» GIVEN INFORMATION
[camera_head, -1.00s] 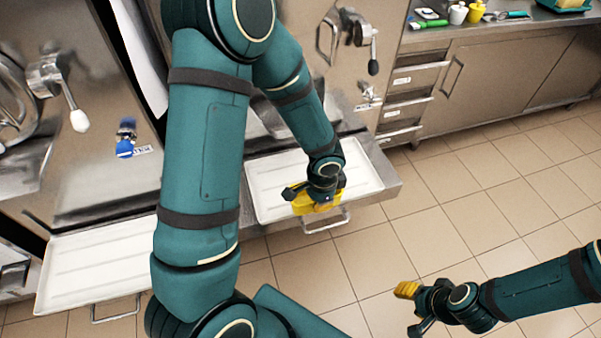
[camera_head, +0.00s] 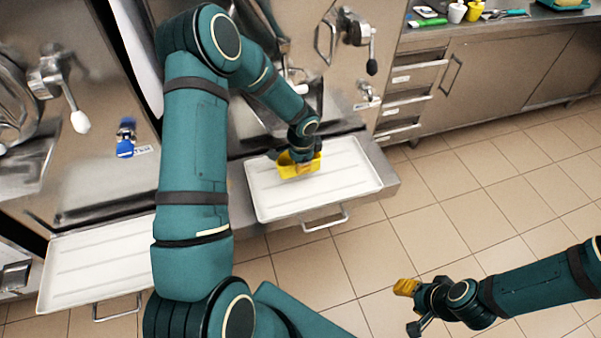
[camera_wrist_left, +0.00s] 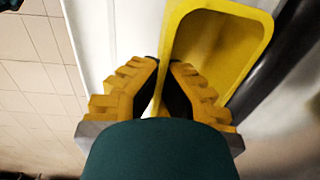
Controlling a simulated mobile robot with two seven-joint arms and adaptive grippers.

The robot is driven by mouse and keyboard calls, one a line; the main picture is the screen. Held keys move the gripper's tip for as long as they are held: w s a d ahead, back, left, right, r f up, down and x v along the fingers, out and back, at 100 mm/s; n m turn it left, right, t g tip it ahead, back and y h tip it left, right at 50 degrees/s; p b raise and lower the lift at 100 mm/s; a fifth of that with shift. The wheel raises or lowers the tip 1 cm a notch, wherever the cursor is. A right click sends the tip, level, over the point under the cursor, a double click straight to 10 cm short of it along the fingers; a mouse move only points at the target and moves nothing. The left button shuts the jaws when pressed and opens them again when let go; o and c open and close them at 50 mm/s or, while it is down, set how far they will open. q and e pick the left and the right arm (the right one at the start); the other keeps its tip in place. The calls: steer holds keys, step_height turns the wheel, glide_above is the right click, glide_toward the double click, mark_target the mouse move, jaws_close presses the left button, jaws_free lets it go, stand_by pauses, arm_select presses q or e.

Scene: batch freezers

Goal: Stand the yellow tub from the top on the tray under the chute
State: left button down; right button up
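The yellow tub (camera_head: 299,168) is in my left gripper (camera_head: 297,156), over the back part of the white tray (camera_head: 318,196) under the right-hand freezer. In the left wrist view the tub (camera_wrist_left: 222,50) is open and empty. The left gripper's yellow fingertips (camera_wrist_left: 161,88) are closed on one of its walls. I cannot tell whether the tub's base touches the tray. The chute is largely hidden behind my left arm. My right gripper (camera_head: 406,302) is over the floor at the lower right, away from the tub; its finger opening is unclear.
A second white tray (camera_head: 95,265) lies under the left-hand freezer. A steel counter (camera_head: 480,22) at the back right bears a white cup (camera_head: 457,12), a yellow cup (camera_head: 474,10) and utensils. The tiled floor (camera_head: 450,215) in front is clear.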

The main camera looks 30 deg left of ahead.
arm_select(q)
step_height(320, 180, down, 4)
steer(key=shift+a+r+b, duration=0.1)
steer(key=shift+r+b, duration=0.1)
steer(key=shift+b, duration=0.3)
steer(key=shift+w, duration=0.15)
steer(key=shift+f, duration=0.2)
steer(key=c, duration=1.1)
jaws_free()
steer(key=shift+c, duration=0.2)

» EXERCISE TASK
Omit the pictures, and quote the material above exactly as given.

» TASK OUTPUT
[camera_head, -1.00s] 
[camera_head, +0.00s] 
[camera_wrist_left, +0.00s] 
Controlling a simulated mobile robot with two seven-joint arms and adaptive grippers.

The robot is driven by mouse and keyboard calls, one a line; the main picture is the screen. Held keys move the gripper's tip for as long as they are held: w s a d ahead, back, left, right, r f up, down and x v along the fingers, out and back, at 100 mm/s; n m turn it left, right, t g tip it ahead, back and y h tip it left, right at 50 degrees/s; p b raise and lower the lift at 100 mm/s; a fifth of that with shift. The wheel raises or lowers the tip 1 cm a notch, wherever the cursor is. A right click sends the tip, level, over the point under the cursor, a double click straight to 10 cm short of it along the fingers; a mouse move only points at the target and moves nothing. The left button shuts the jaws when pressed and opens them again when let go; o and c open and close them at 50 mm/s or, while it is down, set how far they will open. q and e pick the left and the right arm (the right one at the start); the other keeps its tip in place. The calls: steer holds keys, step_height turns the wheel, glide_above is the right click, glide_toward the double click, mark_target the mouse move, jaws_close presses the left button, jaws_free lets it go, stand_by pauses, arm_select presses q or e.

Scene: batch freezers

Goal: Stand the yellow tub from the top on the tray under the chute
State: left button down; right button up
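The yellow tub (camera_head: 299,168) is in my left gripper (camera_head: 297,156), over the back part of the white tray (camera_head: 318,196) under the right-hand freezer. In the left wrist view the tub (camera_wrist_left: 222,50) is open and empty. The left gripper's yellow fingertips (camera_wrist_left: 161,88) are closed on one of its walls. I cannot tell whether the tub's base touches the tray. The chute is largely hidden behind my left arm. My right gripper (camera_head: 406,302) is over the floor at the lower right, away from the tub; its finger opening is unclear.
A second white tray (camera_head: 95,265) lies under the left-hand freezer. A steel counter (camera_head: 480,22) at the back right bears a white cup (camera_head: 457,12), a yellow cup (camera_head: 474,10) and utensils. The tiled floor (camera_head: 450,215) in front is clear.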

The main camera looks 30 deg left of ahead.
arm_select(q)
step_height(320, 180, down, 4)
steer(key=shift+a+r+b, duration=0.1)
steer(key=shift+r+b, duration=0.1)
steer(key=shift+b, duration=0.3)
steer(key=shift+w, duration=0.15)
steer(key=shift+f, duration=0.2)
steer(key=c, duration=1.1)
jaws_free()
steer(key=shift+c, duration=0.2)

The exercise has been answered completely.